Hello,

we are using a webservice to check if a user agent is a mobile or full browser. We have to integrate this on the root path of a site to redirect mobile browsers to a mobile page.

After investigating, we decided to go for a mod_perl / berkeleydb solution. The berkeleydb caches the data for each user agent, so the webservice will be only queried once. Coding is not a problem as we have one perl developer to do that.

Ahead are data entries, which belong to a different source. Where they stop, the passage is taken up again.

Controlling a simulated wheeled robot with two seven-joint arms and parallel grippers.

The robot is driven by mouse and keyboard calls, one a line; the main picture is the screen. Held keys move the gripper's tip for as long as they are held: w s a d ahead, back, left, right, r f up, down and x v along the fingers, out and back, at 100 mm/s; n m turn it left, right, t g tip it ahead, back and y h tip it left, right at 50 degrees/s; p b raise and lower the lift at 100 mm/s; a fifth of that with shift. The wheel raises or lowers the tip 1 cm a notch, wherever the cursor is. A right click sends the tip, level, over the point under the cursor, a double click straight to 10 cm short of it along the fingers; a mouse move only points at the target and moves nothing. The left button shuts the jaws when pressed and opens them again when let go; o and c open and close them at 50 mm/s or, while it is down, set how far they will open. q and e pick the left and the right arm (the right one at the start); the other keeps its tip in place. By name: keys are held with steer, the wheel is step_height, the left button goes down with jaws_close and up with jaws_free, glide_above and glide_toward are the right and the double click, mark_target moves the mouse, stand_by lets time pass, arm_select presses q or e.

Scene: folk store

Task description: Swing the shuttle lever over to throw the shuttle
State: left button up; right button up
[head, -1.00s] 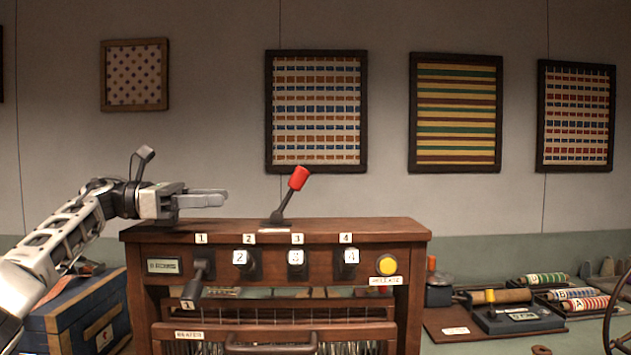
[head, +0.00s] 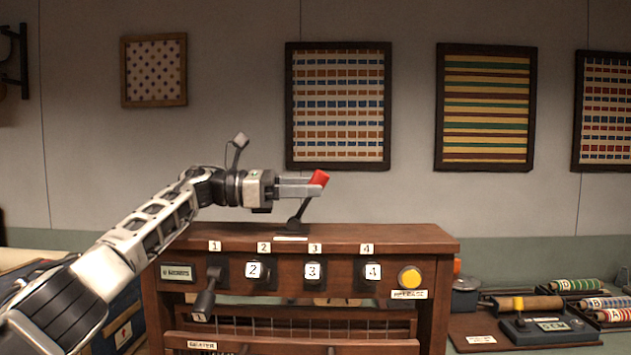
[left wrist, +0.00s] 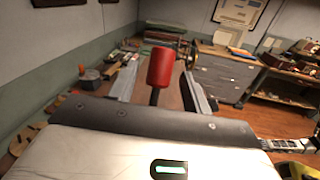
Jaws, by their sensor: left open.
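The shuttle lever stands on top of the wooden loom (head: 400,236). Its dark stem leans to the right and ends in a red knob (head: 320,178). My left gripper (head: 308,186) reaches in from the left at knob height, its fingertips overlapping the knob in the head view. In the left wrist view the red knob (left wrist: 161,67) stands between the two spread fingers, with a gap on each side. The gripper is open and not closed on it. My right gripper is in neither current view.
The loom front has numbered levers, one (head: 207,291) hanging lower than the others, and a yellow button (head: 410,277). Rollers with coloured thread (head: 577,286) and a black device (head: 541,327) lie at right. A blue chest (head: 122,322) stands at left, partly behind my arm.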

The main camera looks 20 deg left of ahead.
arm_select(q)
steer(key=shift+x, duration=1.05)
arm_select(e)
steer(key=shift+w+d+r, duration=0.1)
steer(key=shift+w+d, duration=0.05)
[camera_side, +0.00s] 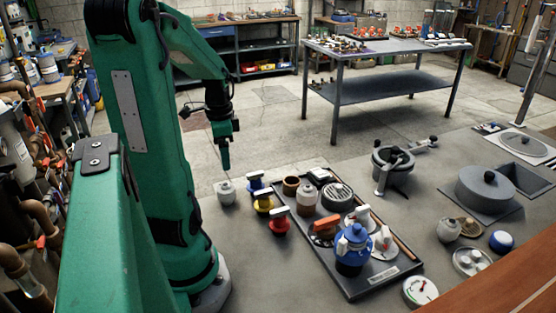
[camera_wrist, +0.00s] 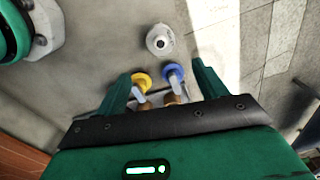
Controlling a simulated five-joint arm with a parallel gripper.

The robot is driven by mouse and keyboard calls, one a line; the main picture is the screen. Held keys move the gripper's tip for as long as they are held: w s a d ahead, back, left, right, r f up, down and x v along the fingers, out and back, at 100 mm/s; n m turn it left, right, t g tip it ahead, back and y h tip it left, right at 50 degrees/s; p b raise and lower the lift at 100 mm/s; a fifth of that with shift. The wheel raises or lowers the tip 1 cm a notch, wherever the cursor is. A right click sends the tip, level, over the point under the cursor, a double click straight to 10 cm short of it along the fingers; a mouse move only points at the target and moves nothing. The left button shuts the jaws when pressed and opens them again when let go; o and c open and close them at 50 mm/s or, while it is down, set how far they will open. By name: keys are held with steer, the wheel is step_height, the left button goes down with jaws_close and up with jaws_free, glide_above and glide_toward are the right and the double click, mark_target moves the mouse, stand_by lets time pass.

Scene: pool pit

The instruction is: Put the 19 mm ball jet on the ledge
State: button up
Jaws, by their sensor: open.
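A pale grey round fitting with a small raised nozzle (camera_side: 226,192) stands on the grey concrete at the left of the dark tray. In the wrist view it (camera_wrist: 160,40) lies beyond my fingertips, with a dark hole in its middle. Similar grey fittings stand in the tray (camera_side: 307,190) and at the right (camera_side: 448,230); I cannot tell by sight which is the 19 mm ball jet. My gripper (camera_side: 224,158) hangs above the left fitting, apart from it. In the wrist view my gripper (camera_wrist: 160,72) is open and empty. I cannot tell for certain which surface is the ledge.
Yellow (camera_side: 263,202), blue (camera_side: 256,184) and red (camera_side: 279,224) valves crowd near the left fitting. The dark tray (camera_side: 370,286) holds several parts, including a blue-topped one (camera_side: 352,248). A reddish-brown board (camera_side: 500,288) crosses the lower right. Concrete left of the fitting is clear.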

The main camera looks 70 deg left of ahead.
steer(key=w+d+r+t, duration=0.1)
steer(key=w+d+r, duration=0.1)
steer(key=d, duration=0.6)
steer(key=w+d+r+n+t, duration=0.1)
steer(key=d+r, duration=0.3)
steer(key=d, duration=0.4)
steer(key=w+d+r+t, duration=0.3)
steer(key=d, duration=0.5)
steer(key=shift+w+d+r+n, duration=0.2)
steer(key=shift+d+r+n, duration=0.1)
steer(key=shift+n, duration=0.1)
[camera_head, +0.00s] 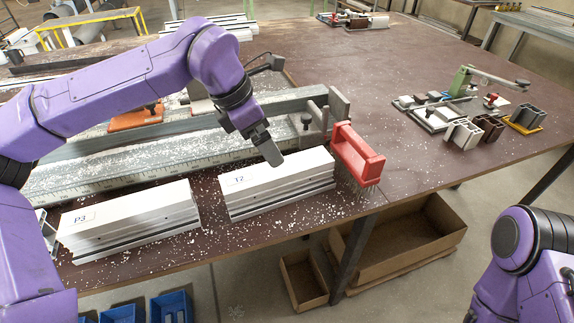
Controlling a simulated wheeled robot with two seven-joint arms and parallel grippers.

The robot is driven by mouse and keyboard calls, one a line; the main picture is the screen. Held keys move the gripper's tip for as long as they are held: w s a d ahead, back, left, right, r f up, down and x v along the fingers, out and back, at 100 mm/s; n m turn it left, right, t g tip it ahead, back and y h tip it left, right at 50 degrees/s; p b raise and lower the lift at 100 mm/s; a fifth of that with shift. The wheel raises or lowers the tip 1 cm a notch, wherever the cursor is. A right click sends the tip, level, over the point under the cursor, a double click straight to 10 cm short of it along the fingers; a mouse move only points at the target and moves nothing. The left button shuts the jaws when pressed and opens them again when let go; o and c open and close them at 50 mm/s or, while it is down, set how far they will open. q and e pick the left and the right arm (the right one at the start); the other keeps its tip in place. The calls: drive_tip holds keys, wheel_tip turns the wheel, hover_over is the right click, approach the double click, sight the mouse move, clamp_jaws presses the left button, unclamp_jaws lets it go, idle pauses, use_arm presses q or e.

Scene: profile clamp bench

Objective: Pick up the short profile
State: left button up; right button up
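Two stacks of white profiles lie at the front edge of the brown table. The left stack (130,222) carries a label that reads P3, and the right stack (277,185) one that looks like T2. Short profile pieces stand at the right of the table: a grey one (462,134), a dark brown one (489,128) and a dark grey one (530,117). I cannot tell which is the short profile. My left gripper (272,156) points down just above the back of the right stack; its finger opening is hidden. My right gripper is out of view.
A long grey clamp bed (120,170), strewn with white chips, lies behind the stacks. The table's middle right is mostly clear.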

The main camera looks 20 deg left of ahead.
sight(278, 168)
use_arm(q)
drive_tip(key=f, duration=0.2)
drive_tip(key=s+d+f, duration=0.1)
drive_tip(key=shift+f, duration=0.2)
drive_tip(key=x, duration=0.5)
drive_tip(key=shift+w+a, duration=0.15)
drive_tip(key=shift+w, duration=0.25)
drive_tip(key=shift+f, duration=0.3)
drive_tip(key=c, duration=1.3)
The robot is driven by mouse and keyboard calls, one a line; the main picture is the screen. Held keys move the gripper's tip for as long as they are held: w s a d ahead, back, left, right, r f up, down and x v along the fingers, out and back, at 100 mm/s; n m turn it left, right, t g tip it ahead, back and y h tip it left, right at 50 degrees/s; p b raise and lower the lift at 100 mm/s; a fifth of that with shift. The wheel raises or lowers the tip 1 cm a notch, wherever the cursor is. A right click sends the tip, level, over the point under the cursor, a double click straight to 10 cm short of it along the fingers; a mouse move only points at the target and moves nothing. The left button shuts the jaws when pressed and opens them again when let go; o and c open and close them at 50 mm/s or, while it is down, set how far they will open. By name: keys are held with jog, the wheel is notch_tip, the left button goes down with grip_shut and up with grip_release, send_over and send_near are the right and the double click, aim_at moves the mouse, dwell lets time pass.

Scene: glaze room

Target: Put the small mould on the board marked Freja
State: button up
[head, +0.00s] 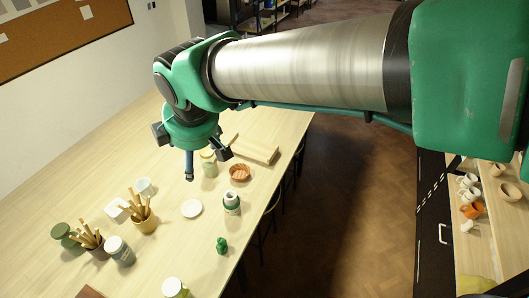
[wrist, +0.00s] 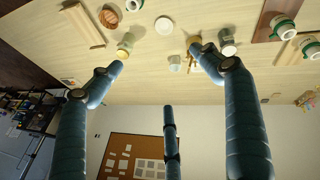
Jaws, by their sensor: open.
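A small fluted terracotta dish (head: 239,173), which looks like the mould, sits on the pale table right of my gripper; it also shows at the top left of the wrist view (wrist: 108,19). A light wooden board (head: 254,149) lies just behind it, seen also in the wrist view (wrist: 76,23). A darker brown board (head: 90,292) shows at the bottom edge. I cannot read a name on either board. My gripper (head: 194,160) hangs above the table, fingers spread and empty, left of the dish. Its fingers also show in the wrist view (wrist: 160,74).
A yellow-topped jar (head: 209,165) stands close by my gripper. A white-and-green jar (head: 232,203), a white plate (head: 191,208), a brush pot (head: 144,220) and a small green figure (head: 222,245) stand nearer. A shelf with cups (head: 470,210) is at the right.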

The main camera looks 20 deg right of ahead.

Some comments on the following issues would be nice:

1) BerkeleyDB:
Is berkeleyDB the best solution here? we decided to go for berkeley because of performance aspects and the maturity of the project (tools for database recovery). We want to deliver a generated cache to our customers, so beeing able to import/export the database safely during operation would be a nice +.

2) Data corruption:
Some people are talking about data corruption issues that can lead to a lock on database opening. How can this be prevented? Can data corruption happen during normal operation or just on apache crashes? in the second case would it be sufficient to run the database repair script before apache server restart??

3) Other crash scenarios:
As our script has to catch every request to the root page, stability has #1 priority. Besides database corruption, what kind of crashes can occur in a mod_perl / berkeleyDB environment?

4) Deployement:
We don't want to force our customers to build their webserver or to build anything at all. Our customers will always have some kind of enterprise linux (redhat, suse, ...). Are RPMs provided for these system (for everything including mod_perl, perl-berkeleydb)?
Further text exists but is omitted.